My last name, anyway.

If I had it to do over again, the one thing I would’ve done when getting married is to keep my maiden name.  Hyphenation was not the best idea by a long shot.

This has been an issue (a lot) because I worked with my husband for so long.  I suspect it will die off as we are no longer coworkers.  However, one of the most bizarre things that has come up is that I recently received some reviews of a proposal that we wrote before he changed jobs.  One of the reviewers noted that as a co-PI, I had the same last name as the PI and so a conflict of interest was a possibility.

Huh?

My university has a clear and very detailed conflict of interest policy, and I’m not clear how this applies.  As far as I can tell, this has nothing to do with conflict of interest as these policies are almost exclusively focused on outside financial obligations.  I checked with the funding agency, and that was all they had listed for conflict of interest, as well.
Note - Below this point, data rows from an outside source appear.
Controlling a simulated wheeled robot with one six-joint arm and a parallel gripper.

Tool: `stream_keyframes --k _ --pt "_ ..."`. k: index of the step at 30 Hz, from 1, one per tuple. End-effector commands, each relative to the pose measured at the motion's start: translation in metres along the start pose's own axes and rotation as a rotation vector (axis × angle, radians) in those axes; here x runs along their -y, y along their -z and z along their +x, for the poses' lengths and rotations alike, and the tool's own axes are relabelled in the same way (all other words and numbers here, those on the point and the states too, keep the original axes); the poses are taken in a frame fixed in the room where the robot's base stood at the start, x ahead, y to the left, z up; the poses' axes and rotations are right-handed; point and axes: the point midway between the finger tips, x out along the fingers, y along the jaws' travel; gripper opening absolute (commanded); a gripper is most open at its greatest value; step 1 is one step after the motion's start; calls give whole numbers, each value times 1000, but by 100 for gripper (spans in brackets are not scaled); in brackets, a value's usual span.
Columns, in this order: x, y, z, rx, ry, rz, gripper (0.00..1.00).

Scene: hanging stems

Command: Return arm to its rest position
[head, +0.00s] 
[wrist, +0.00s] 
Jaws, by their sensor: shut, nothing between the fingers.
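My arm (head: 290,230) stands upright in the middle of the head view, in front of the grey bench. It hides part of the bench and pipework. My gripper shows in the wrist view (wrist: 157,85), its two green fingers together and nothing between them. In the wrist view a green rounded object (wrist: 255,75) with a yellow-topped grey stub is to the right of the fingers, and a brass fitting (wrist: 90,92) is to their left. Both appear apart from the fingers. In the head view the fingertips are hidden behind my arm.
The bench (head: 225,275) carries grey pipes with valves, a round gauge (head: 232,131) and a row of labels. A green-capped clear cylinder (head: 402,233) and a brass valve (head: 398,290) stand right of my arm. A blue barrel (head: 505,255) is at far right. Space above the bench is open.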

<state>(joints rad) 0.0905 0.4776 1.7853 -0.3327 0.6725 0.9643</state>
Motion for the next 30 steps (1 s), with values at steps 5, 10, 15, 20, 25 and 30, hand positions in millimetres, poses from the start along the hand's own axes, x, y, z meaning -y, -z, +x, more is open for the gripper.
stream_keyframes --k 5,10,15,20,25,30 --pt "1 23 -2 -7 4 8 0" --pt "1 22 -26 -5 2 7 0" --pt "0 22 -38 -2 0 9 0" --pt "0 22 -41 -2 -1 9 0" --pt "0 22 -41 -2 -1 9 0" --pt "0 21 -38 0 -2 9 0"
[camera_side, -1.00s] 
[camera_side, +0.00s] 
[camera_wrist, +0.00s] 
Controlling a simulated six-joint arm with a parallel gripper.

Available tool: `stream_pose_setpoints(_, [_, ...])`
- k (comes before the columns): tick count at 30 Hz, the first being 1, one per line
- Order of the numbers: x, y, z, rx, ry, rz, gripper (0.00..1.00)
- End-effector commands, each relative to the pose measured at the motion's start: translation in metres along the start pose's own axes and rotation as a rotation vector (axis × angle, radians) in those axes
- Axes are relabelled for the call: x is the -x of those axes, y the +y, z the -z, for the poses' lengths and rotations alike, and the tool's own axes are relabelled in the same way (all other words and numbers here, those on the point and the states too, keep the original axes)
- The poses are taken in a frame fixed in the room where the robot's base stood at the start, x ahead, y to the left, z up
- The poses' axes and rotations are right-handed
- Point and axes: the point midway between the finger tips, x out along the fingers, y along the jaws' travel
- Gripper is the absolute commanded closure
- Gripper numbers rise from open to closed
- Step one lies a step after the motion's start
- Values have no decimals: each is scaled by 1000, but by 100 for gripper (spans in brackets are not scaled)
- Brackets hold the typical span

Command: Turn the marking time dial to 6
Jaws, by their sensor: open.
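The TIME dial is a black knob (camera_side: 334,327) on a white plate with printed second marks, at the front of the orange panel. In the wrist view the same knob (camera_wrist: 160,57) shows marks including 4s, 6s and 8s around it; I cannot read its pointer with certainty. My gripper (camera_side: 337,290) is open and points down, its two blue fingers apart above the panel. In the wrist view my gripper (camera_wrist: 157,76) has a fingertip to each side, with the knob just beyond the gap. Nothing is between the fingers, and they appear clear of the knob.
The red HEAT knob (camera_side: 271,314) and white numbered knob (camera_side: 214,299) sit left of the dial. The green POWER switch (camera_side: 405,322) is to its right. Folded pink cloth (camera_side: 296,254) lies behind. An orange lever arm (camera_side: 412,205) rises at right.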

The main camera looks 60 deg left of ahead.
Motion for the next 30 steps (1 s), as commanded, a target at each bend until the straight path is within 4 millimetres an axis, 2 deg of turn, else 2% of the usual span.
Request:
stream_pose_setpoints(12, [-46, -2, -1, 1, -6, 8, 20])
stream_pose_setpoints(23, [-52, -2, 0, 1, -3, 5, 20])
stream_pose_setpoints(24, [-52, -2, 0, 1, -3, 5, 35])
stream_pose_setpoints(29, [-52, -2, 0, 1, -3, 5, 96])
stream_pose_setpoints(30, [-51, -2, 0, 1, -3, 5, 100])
If he were supervising me or vice-versa (that is, one of us was a subordinate), such a scenario would violate internal policies to the university.  However, even if he is PI and I’m a co-PI, we both reported to someone else.  Further, a PI isn’t necessarily a supervisory role.  Do faculty members who collaborate on research supervise each other or collaborate?  (My experience says there are very few faculty who view their role as co-PI is that of being supervised by the PI.)

In any case, it’s a completely ridiculous comment to make on a proposal review because we could have been two completely unrelated colleagues who happen to have the same last name.  I can think about some of the areas of research I do, and I know of several groups of researchers, particularly in Asia, where many members of the team do have the same last name.  I never once jumped to the conclusion that there was a problem with this.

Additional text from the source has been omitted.